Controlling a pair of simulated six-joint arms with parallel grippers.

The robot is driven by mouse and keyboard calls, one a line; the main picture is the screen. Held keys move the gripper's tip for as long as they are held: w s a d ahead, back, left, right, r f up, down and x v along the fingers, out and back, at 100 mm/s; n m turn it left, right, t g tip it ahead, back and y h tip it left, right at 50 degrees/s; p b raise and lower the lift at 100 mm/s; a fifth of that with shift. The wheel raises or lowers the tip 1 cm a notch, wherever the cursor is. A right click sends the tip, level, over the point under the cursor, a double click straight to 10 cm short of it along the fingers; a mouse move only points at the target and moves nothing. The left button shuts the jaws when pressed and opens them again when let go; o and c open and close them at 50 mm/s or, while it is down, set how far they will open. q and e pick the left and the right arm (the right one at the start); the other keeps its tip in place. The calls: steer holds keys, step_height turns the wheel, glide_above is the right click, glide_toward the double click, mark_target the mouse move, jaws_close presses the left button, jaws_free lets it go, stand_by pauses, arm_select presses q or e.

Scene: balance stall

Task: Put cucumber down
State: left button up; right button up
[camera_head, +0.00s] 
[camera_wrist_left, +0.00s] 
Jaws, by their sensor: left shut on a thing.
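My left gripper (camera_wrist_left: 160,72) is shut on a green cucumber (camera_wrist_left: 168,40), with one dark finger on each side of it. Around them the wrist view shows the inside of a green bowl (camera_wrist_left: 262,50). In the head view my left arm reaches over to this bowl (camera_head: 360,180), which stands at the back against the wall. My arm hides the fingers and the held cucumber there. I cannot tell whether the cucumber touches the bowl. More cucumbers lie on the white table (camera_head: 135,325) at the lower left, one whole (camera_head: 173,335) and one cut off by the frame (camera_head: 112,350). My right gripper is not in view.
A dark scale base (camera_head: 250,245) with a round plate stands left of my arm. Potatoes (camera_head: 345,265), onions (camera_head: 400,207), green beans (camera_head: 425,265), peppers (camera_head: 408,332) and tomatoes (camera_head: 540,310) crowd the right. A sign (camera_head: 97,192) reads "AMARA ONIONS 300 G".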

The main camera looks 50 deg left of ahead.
== == ==
> DIRECTION
Give every line of the material again, exactly as it reads.

> FULL RESPONSE
Controlling a pair of simulated six-joint arms with parallel grippers.

The robot is driven by mouse and keyboard calls, one a line; the main picture is the screen. Held keys move the gripper's tip for as long as they are held: w s a d ahead, back, left, right, r f up, down and x v along the fingers, out and back, at 100 mm/s; n m turn it left, right, t g tip it ahead, back and y h tip it left, right at 50 degrees/s; p b raise and lower the lift at 100 mm/s; a fifth of that with shift. The wheel raises or lowers the tip 1 cm a notch, wherever the cursor is. A right click sends the tip, level, over the point under the cursor, a double click straight to 10 cm short of it along the fingers; a mouse move only points at the target and moves nothing. The left button shuts the jaws when pressed and opens them again when let go; o and c open and close them at 50 mm/s or, while it is down, set how far they will open. q and e pick the left and the right arm (the right one at the start); the other keeps its tip in place. The calls: steer holds keys, step_height turns the wheel, glide_above is the right click, glide_toward the double click, mark_target the mouse move, jaws_close presses the left button, jaws_free lets it go, stand_by pauses, arm_select presses q or e.

Scene: balance stall

Task: Put cucumber down
State: left button up; right button up
[camera_head, +0.00s] 
[camera_wrist_left, +0.00s] 
Jaws, by their sensor: left shut on a thing.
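My left gripper (camera_wrist_left: 160,72) is shut on a green cucumber (camera_wrist_left: 168,40), with one dark finger on each side of it. Around them the wrist view shows the inside of a green bowl (camera_wrist_left: 262,50). In the head view my left arm reaches over to this bowl (camera_head: 360,180), which stands at the back against the wall. My arm hides the fingers and the held cucumber there. I cannot tell whether the cucumber touches the bowl. More cucumbers lie on the white table (camera_head: 135,325) at the lower left, one whole (camera_head: 173,335) and one cut off by the frame (camera_head: 112,350). My right gripper is not in view.
A dark scale base (camera_head: 250,245) with a round plate stands left of my arm. Potatoes (camera_head: 345,265), onions (camera_head: 400,207), green beans (camera_head: 425,265), peppers (camera_head: 408,332) and tomatoes (camera_head: 540,310) crowd the right. A sign (camera_head: 97,192) reads "AMARA ONIONS 300 G".

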The main camera looks 50 deg left of ahead.

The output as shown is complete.